Person 2: There has never been a documented case of a transgender person raping anyone in a public restroom, and the only published cases of such were proven to be false. Further, when people say things like this, they are perpetuating violence against transgender people, which has historically (and still does) oppressed and insight further physical violence against them. And honestly, the most common reason there is this stance is because the person typically does not know a trans person and may not even know a person who does know a trans person. But the truth is, they probably do. The probability is more likely that the transgender people around them are just not comfortable enough in the environment to come out and speak up about their gender identity. And yes, everyone is entitled to their own opinion, but it is quite sad that some people's opinion does not invite civil discussion but instead incites violence.

This approach is more confrontational, which requires more confidence when using it in a conversation, but it still holds true to all of the previous rules and sentiments. It adds truth based on history, which is an important aspect of trans rights as it reminds people of where we were/ where we are currently with human rights.
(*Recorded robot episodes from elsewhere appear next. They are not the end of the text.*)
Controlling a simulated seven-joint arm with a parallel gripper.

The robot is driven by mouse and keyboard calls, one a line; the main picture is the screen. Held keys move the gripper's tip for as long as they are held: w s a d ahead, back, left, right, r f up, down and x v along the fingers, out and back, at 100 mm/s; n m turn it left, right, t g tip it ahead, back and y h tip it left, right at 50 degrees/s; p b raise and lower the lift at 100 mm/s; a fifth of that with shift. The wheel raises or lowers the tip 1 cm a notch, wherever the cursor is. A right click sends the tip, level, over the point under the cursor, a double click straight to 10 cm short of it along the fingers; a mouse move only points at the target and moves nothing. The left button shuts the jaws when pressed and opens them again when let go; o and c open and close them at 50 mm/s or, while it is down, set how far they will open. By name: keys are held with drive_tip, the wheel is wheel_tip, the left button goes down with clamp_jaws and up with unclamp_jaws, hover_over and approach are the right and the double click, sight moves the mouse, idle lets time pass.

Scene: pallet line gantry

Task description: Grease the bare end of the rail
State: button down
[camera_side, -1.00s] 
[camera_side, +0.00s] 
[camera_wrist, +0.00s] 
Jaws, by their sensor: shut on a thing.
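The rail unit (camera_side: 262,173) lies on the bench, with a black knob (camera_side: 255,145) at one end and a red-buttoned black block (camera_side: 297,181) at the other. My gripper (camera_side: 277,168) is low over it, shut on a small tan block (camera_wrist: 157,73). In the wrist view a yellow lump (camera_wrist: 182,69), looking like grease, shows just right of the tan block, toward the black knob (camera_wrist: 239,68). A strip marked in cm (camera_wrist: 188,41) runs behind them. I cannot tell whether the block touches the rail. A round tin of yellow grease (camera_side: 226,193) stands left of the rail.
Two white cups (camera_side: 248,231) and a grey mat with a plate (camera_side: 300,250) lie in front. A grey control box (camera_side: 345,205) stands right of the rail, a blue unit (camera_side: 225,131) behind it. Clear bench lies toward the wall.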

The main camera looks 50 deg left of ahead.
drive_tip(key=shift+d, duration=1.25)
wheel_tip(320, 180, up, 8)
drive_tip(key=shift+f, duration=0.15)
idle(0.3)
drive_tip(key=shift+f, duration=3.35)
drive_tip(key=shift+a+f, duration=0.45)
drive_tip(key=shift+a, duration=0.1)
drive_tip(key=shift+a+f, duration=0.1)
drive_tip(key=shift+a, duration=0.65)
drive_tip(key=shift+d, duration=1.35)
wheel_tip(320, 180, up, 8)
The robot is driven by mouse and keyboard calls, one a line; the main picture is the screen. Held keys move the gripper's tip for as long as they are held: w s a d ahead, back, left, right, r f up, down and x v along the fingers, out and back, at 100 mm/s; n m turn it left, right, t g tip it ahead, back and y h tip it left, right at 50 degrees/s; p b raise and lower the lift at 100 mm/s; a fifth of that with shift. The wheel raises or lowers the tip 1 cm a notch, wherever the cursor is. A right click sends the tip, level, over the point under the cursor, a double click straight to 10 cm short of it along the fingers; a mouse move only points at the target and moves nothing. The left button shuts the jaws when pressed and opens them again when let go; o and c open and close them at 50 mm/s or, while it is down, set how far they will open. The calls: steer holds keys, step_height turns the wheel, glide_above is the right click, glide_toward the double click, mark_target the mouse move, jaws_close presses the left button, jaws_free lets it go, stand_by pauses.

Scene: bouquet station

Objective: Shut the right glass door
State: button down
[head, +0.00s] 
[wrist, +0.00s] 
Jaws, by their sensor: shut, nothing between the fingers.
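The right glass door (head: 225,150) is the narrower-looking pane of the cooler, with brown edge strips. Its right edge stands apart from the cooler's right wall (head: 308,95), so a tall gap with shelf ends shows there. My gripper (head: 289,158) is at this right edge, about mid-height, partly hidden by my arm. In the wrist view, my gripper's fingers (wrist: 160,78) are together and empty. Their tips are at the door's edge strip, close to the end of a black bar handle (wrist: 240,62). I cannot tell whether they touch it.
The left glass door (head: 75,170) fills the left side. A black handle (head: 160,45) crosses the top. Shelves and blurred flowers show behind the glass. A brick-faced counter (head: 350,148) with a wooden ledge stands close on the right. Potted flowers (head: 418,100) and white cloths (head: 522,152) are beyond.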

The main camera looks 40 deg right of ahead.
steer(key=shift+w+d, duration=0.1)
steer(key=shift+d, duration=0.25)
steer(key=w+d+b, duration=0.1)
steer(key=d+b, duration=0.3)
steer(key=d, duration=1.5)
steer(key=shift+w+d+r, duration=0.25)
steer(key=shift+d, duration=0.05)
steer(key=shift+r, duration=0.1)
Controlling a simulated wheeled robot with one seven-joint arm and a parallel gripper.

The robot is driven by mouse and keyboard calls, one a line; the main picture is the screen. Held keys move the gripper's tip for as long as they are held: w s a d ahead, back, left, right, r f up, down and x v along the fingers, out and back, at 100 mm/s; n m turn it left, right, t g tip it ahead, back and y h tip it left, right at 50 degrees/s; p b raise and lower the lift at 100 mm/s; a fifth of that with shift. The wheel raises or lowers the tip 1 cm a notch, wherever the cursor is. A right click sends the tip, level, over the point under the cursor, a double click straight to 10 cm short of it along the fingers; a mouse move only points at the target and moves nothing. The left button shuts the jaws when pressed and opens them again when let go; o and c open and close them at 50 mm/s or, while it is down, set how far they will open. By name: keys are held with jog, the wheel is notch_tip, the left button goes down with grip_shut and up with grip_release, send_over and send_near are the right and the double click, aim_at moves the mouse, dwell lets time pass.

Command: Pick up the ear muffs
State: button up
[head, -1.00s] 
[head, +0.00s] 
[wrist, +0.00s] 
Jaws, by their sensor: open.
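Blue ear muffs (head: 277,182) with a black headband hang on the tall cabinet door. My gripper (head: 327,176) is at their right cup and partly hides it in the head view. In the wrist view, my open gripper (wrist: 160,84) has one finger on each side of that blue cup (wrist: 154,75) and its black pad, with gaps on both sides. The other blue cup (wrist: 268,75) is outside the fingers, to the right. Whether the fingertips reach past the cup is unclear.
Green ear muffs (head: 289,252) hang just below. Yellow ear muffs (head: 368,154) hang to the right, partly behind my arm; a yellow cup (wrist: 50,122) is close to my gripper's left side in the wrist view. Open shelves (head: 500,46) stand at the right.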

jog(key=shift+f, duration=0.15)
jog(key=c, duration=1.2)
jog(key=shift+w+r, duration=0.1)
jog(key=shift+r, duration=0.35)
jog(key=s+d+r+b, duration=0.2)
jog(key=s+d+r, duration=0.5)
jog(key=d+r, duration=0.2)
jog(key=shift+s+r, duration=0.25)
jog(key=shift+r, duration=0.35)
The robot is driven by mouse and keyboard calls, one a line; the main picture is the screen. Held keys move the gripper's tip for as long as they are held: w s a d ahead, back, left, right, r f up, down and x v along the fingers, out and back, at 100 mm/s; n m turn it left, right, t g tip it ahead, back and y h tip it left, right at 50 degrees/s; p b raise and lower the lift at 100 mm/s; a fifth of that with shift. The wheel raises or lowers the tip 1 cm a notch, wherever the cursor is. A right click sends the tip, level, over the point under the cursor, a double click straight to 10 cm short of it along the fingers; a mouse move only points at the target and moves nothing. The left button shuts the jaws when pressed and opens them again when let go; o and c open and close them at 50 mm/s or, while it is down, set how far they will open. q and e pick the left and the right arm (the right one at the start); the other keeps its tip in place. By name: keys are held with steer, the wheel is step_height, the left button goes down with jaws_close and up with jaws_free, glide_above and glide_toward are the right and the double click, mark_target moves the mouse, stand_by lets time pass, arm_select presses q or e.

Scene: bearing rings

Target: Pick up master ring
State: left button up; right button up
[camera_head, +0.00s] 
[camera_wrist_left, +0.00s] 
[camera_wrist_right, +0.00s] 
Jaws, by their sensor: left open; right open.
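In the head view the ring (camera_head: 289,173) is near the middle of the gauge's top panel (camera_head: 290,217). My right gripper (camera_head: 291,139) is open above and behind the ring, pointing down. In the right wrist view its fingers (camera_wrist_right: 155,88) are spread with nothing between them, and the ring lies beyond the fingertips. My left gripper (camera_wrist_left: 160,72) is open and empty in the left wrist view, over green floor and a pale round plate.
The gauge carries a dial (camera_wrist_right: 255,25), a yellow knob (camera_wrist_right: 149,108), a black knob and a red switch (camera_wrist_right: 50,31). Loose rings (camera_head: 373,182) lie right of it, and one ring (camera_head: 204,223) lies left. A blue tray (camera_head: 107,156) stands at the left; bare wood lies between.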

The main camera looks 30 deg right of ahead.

These ideas can be transferred to most all trans issues and will honor the transgender movement and your allyship. The last thing to keep in mind is the person or reason you are standing up for/with trans rights. The passion -the compassion will shine through in conversation if you keep your reasoning close to heart. Whether it is because of a transgender friend, family member, or just because of your moral values, if you put your emotions into your reasoning, it will create more compelling statements, especially if the statement is well versed with the facts.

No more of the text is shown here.